In recent years, to contain and isolate China, the United States has repeatedly accused China of continuously ignoring, abusing, distorting, undermining, or violating the rules and institutions of the "rules-based" "liberal international order" (LIO). 

The US alleges that the goal of China is not only to undermine this international order but to build a China-centered, self-seeking and "authoritarian" international order. US President Joe Biden stated in his National Security Strategy 2022 that "China is the only competitor with both the intent to reshape the international order and, increasingly, the economic, diplomatic, military, and technological power to advance that objective."

Long before the US accused China of undermining the international order, the LIO was showing signs of continuous erosion and unsustainability. It's not fair to blame China for its decay. Recently, US National Security Advisor Jake Sullivan made a rare acknowledgment in a speech that "the last few decades revealed cracks in the foundations of the international economic order". That is to say, the LIO has been in trouble for a long time.

The reason why the "liberal international order" is decaying is mainly the continuous exposure and deterioration of its inherent flaws and insufficient and selective compliance with its rules by the US itself. Therefore, its decay should not be attributed to the so-called "malicious sabotage by China"

Today, the international order forged and dominated by the US has not only lost its legitimacy and luster in many developing countries, but the voices questioning it have become more vociferous, even in many Western nations. Shivshankar Menon, an Indian scholar-cum-former diplomat, believes that "nobody wants the current world order", and that "fewer and fewer countries, including the ones that built the previous international order, seemed committed to maintaining it". South African scholar Tim Murithi harshly criticizes the "rules-based international order" as an "order of suppression". American scholar Philip Zelikow labels the LIO as "the hollow order" because "in the last 10 years, the institutions for managing global capitalism have become more stage than substance".

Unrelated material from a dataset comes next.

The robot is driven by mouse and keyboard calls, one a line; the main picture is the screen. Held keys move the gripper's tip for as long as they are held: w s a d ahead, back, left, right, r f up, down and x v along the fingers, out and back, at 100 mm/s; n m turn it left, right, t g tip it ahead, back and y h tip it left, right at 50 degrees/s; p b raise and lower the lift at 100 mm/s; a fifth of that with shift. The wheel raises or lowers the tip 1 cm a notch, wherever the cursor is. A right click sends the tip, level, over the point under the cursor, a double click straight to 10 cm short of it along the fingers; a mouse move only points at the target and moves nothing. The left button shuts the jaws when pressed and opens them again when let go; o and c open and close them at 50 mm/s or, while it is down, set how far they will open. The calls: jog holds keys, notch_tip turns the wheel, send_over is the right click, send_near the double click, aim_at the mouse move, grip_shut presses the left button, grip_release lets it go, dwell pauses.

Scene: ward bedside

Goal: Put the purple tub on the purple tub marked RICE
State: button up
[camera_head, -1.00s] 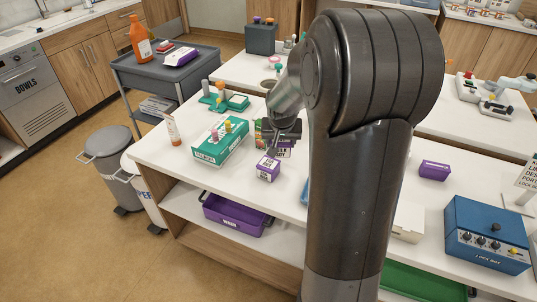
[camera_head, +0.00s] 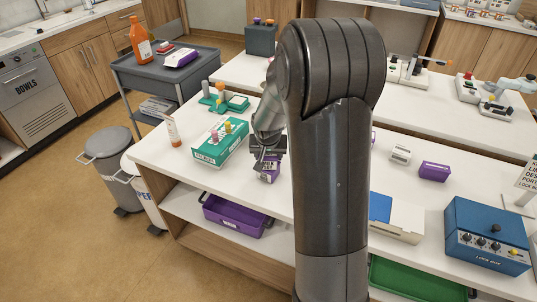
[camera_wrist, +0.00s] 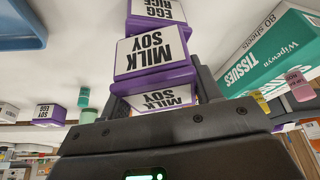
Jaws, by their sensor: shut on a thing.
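The purple tub labelled MILK SOY (camera_wrist: 150,55) is between my gripper's fingers. My gripper (camera_head: 267,150) is shut on it. The purple tub marked RICE (camera_head: 267,178) stands on the white table in the head view. In the wrist view, its label reading EGG RICE (camera_wrist: 158,9) shows at the top edge, directly beyond the held tub. The held tub is over the RICE tub and very close to it; I cannot tell whether they touch. In the head view my gripper hides most of the held tub.
A green tissue box (camera_head: 220,142) stands close to the left of the tubs. A cream tube (camera_head: 173,131) stands further left. Another purple tub (camera_head: 434,171), a white tub (camera_head: 400,154) and a blue lock box (camera_head: 487,235) are to the right. My arm hides the middle of the table.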

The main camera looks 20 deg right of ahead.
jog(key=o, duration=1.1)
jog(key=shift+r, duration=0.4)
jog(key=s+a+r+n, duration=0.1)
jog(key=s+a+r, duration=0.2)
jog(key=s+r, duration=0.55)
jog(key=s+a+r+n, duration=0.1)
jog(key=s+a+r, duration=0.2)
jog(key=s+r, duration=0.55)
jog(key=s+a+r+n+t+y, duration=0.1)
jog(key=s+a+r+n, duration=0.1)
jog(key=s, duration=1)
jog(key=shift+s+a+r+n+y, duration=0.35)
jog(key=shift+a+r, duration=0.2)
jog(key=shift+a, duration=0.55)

The reason why the LIO is decaying is mainly the continuous exposure and deterioration of its inherent flaws and insufficient and selective compliance with its rules by the US itself. Therefore, its decay should not be attributed to the so-called "malicious sabotage by China".

The LIO, born in the aftermath of World War II, is designed and dominated by the US. Its core purpose is to advance and maintain the interests and global hegemony of the US and the West, including the hegemony of the dollar. It's not envisaged as a fair, equitable and inclusive international order. The rules of the game of the LIO endow the US and the Western bloc led by it with many privileges, while adversely impacting the development and autonomy of other countries. The United Nations, International Monetary Fund, World Bank, World Trade Organization (and its predecessor, the General Agreement on Tariffs and Trade), the US dollar, and the unrivaled military power of the US are the pillars of the LIO. Zhu Yunhan, a scholar in Taiwan, who has just passed away, poignantly pointed out that "the free trade rules dominated by Western countries often contain unequal exchange and domination relations between developed and backward countries". Murithi believes that in this order, "instead of taking what they want with brute force, as they did in the past, major powers now rely on preferential trade deals and skewed financing arrangements to drain the continent of its resources, often with the collusion of corrupt African elites".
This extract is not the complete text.